Talvar Movie Review

Friday, October 2, 2015
In his autobiography, Akira Kurosawa explained how his classic film Rashomon is the perfect shadowplay of truth and memory. Writer Vishal Bhardwaj and his director Meghna Gulzar adapt the same principle and  keep the story of Talvar both true and false. A tempting whodunit, Talvar - based on the Aarushi Talwar murder case - strikes a chord because of its gruesomeness. Aborted justice and police callousness, besides many other pertinent themes of the faulty judicial system are exposed in this valiant film. Blending in system's ineptitude in delivering justice rightfully in this case, with the trauma of the parents whose ordinary lives suddenly became subject to scrutiny and character assassination, the film's biggest high is that there isn't a shade of melodrama in it. It has documentary-style narration and the overpowering sense of tragedy is infused by the pitch perfect rendering of its stellar actors - Neeraj Kabi and Konkona Sensharma, besides the infallible Irrfan.

The film is boldly explorative and though diplomatic in taking a definite stance , considering the Noida double murder case is still sub-judice, the film comes off as a staunch take on the procedural more than the case itself. The devastated family takes the centerstage as the film's drama is all centered around them, but the focus is maintained on how the justice dispensing system in India is a cracked one. Irrfan is in one of his most memorable characters and Koko and Neeraj are equally enthralling.

But, Talvar shines because of its loftily detailed screenplay. It is hard to find suspense in a widely discussed case like Aarushi's. It is inevitable to be aware of every detail, prominent and petty ones alike, given the amount of media interest in the murder. As in a recent interview, Vishal said this case shook the idea of familial love which forms the basis of society, it is actually these extremely anamolistic tendencies that caught attention. Vishal has selectively condensed the various theories of the case and has bound it into a coherent narrative, which is clearly empathetic towards the convicted parents but never says it in those words.
It is sharp and gritty and never loses its drift. 

While in the first hour of the film, the plots stays close to media reports citing two stark mystery-solution scenarios, the third version of the film which unfolds over its last 20 minutes is laced with black humour, reveals a vital detail and undoes everything that your mind had so far comprehended. How the film further knots up into a startling and persuasive climax is gratifying.

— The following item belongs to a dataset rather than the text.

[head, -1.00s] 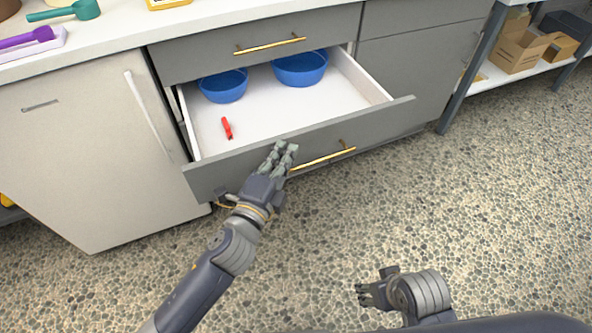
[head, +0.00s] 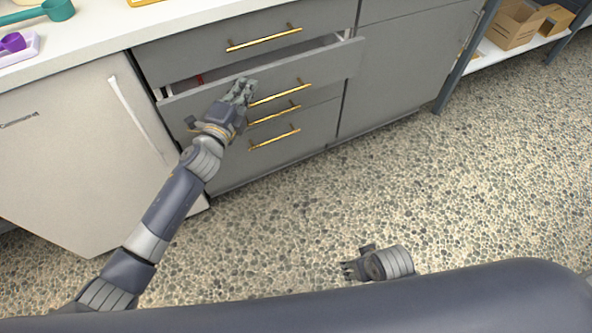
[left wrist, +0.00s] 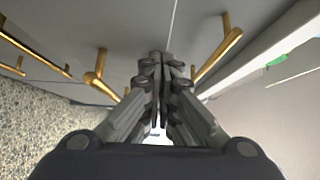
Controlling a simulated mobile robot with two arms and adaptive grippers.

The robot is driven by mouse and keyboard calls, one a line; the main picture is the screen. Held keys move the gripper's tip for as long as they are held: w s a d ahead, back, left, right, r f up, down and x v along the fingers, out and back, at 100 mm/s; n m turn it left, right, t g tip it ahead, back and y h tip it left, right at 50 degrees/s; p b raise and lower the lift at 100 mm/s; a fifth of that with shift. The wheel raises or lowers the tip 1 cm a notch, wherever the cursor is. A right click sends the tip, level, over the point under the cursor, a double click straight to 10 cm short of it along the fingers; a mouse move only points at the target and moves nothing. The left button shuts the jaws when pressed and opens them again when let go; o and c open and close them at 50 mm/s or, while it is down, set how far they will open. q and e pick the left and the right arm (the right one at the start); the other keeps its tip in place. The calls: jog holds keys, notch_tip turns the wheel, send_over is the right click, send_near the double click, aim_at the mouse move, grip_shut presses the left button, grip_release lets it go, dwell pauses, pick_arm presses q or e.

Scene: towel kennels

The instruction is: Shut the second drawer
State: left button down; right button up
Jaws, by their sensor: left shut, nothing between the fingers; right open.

However, it undeniably leans heavily towards the parents, and that's a lingering view which is hard-to-be-missed. Ramesh and Nutan Tandon (screen names of Rajesh and Nupur Talwar) always maintain innocent eyes. And in the version, that depicts them as culprits, they are too gimmicky, bordering on silly, something that seems to be done deliberately. And yet, they are the most toneless characters in the film. They are flat all-through, suffering from poor characterization. had it not been for Konkona and Neeraj, there was hardly any mettle to display, which could've compromised the film. 

But, it is Irrfan as the top-cop who is the right mix of brawn and brain. Vishal, who was closely associated with CBI officer Arun Kumar, on whom Ashvin's character is based, there is a lot of heart with which his character is developed. His moments are the film's peaks. Infact, the characters in the CBI team benefit from good writing which stems from Vishal's affinity towards such parts. 

It is easy to pardon most flaws in this film. Be it the uneven pacing of the first half, or the flawed characters. Because, the film is grounded in thorough research. Its focus is always on the discrepancies of the investigation. The case's intricacies are fluidly put on screen. It is a shocking brush with reality to realize the carelessness with which the UP police has botched up the case. The film's documentation of the chain of incidents is laudable. 

As the story moves over to probe bureaucratic politics and the subsequent face-offs, the film's haunting climax stays and syncs long after the film draws to a close. The media claims to be government's watchdog, the police and the bureaucracy affirm to be protectors and in the end it is appalling how justice is too far from these 'responsible' factions in times of dire need. 

As we bow down to Meghna and Vishal for their enduring tale on a defective system, it's time we sit back and ponder how justice's blood-stained sword needs the polishing a few more audacious exposes like Talvar.